[What to do]: Copy each line exactly.

[Data for this exercise]:
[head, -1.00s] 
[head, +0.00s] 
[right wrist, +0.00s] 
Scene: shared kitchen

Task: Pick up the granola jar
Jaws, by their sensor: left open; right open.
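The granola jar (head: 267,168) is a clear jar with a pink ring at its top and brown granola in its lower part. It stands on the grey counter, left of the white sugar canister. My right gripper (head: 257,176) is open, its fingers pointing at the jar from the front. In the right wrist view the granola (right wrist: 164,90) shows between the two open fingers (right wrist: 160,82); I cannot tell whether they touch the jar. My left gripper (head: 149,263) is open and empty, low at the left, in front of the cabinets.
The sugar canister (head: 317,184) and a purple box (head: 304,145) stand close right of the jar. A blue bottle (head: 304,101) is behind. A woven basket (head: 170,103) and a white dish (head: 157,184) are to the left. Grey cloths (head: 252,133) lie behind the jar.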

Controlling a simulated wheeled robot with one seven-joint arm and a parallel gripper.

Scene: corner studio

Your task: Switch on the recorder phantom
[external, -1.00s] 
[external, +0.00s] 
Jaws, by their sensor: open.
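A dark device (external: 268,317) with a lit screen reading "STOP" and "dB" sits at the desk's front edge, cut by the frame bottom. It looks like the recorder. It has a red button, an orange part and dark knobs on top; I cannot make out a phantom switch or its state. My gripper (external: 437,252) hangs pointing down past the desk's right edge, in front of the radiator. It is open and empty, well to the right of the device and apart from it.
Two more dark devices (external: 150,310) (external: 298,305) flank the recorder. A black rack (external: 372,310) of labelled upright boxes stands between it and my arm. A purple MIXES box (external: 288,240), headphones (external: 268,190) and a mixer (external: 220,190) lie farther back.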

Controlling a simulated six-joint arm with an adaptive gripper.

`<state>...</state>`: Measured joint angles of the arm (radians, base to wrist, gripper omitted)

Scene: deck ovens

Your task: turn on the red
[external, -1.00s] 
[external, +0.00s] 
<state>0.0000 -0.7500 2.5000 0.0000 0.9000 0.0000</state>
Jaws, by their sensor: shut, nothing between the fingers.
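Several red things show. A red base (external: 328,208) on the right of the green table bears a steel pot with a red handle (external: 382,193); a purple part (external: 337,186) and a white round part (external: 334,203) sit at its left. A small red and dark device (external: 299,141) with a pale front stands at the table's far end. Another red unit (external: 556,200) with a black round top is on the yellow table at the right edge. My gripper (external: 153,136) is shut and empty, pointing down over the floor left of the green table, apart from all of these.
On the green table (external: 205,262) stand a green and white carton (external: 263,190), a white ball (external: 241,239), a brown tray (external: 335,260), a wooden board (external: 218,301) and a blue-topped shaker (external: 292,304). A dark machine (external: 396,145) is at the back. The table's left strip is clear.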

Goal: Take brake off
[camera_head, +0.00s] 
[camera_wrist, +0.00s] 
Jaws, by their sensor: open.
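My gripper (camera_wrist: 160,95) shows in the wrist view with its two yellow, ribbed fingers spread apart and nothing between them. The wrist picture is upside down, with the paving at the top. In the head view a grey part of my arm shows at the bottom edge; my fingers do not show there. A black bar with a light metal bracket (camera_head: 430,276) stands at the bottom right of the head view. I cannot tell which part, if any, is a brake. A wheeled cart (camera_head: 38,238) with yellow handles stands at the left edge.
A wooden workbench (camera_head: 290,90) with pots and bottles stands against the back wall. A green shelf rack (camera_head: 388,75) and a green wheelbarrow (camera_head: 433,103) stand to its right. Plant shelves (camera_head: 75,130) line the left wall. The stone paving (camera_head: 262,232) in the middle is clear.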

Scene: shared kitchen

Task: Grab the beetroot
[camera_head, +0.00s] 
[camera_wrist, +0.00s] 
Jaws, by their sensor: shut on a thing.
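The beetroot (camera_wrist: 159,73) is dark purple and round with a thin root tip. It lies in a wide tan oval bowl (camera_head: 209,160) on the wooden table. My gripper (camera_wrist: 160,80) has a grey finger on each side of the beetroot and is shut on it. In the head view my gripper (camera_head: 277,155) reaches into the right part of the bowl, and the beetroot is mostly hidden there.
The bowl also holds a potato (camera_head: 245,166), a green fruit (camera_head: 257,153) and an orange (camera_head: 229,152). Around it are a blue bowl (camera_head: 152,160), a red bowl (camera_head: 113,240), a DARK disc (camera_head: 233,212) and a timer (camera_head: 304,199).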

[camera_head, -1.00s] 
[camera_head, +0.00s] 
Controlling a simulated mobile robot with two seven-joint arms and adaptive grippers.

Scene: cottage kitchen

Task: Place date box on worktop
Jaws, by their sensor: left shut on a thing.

[Output of the task]:
[head, -1.00s] 
[head, +0.00s] 
[right wrist, +0.00s] 
Scene: shared kitchen

Task: Pick up the granola jar
Jaws, by their sensor: left open; right open.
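The granola jar (head: 267,168) is a clear jar with a pink ring at its top and brown granola in its lower part. It stands on the grey counter, left of the white sugar canister. My right gripper (head: 257,176) is open, its fingers pointing at the jar from the front. In the right wrist view the granola (right wrist: 164,90) shows between the two open fingers (right wrist: 160,82); I cannot tell whether they touch the jar. My left gripper (head: 149,263) is open and empty, low at the left, in front of the cabinets.
The sugar canister (head: 317,184) and a purple box (head: 304,145) stand close right of the jar. A blue bottle (head: 304,101) is behind. A woven basket (head: 170,103) and a white dish (head: 157,184) are to the left. Grey cloths (head: 252,133) lie behind the jar.

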Controlling a simulated wheeled robot with one seven-joint arm and a parallel gripper.

Scene: corner studio

Your task: Switch on the recorder phantom
[external, -1.00s] 
[external, +0.00s] 
Jaws, by their sensor: open.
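A dark device (external: 268,317) with a lit screen reading "STOP" and "dB" sits at the desk's front edge, cut by the frame bottom. It looks like the recorder. It has a red button, an orange part and dark knobs on top; I cannot make out a phantom switch or its state. My gripper (external: 437,252) hangs pointing down past the desk's right edge, in front of the radiator. It is open and empty, well to the right of the device and apart from it.
Two more dark devices (external: 150,310) (external: 298,305) flank the recorder. A black rack (external: 372,310) of labelled upright boxes stands between it and my arm. A purple MIXES box (external: 288,240), headphones (external: 268,190) and a mixer (external: 220,190) lie farther back.

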Controlling a simulated six-joint arm with an adaptive gripper.

`<state>...</state>`: Measured joint angles of the arm (radians, base to wrist, gripper omitted)

Scene: deck ovens

Your task: turn on the red
[external, -1.00s] 
[external, +0.00s] 
<state>0.0000 -0.7500 2.5000 0.0000 0.9000 0.0000</state>
Jaws, by their sensor: shut, nothing between the fingers.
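Several red things show. A red base (external: 328,208) on the right of the green table bears a steel pot with a red handle (external: 382,193); a purple part (external: 337,186) and a white round part (external: 334,203) sit at its left. A small red and dark device (external: 299,141) with a pale front stands at the table's far end. Another red unit (external: 556,200) with a black round top is on the yellow table at the right edge. My gripper (external: 153,136) is shut and empty, pointing down over the floor left of the green table, apart from all of these.
On the green table (external: 205,262) stand a green and white carton (external: 263,190), a white ball (external: 241,239), a brown tray (external: 335,260), a wooden board (external: 218,301) and a blue-topped shaker (external: 292,304). A dark machine (external: 396,145) is at the back. The table's left strip is clear.

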Goal: Take brake off
[camera_head, +0.00s] 
[camera_wrist, +0.00s] 
Jaws, by their sensor: open.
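My gripper (camera_wrist: 160,95) shows in the wrist view with its two yellow, ribbed fingers spread apart and nothing between them. The wrist picture is upside down, with the paving at the top. In the head view a grey part of my arm shows at the bottom edge; my fingers do not show there. A black bar with a light metal bracket (camera_head: 430,276) stands at the bottom right of the head view. I cannot tell which part, if any, is a brake. A wheeled cart (camera_head: 38,238) with yellow handles stands at the left edge.
A wooden workbench (camera_head: 290,90) with pots and bottles stands against the back wall. A green shelf rack (camera_head: 388,75) and a green wheelbarrow (camera_head: 433,103) stand to its right. Plant shelves (camera_head: 75,130) line the left wall. The stone paving (camera_head: 262,232) in the middle is clear.

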Scene: shared kitchen

Task: Grab the beetroot
[camera_head, +0.00s] 
[camera_wrist, +0.00s] 
Jaws, by their sensor: shut on a thing.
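The beetroot (camera_wrist: 159,73) is dark purple and round with a thin root tip. It lies in a wide tan oval bowl (camera_head: 209,160) on the wooden table. My gripper (camera_wrist: 160,80) has a grey finger on each side of the beetroot and is shut on it. In the head view my gripper (camera_head: 277,155) reaches into the right part of the bowl, and the beetroot is mostly hidden there.
The bowl also holds a potato (camera_head: 245,166), a green fruit (camera_head: 257,153) and an orange (camera_head: 229,152). Around it are a blue bowl (camera_head: 152,160), a red bowl (camera_head: 113,240), a DARK disc (camera_head: 233,212) and a timer (camera_head: 304,199).

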[camera_head, -1.00s] 
[camera_head, +0.00s] 
Controlling a simulated mobile robot with two seven-joint arms and adaptive grippers.

Scene: cottage kitchen

Task: Place date box on worktop
Jaws, by their sensor: left shut on a thing.

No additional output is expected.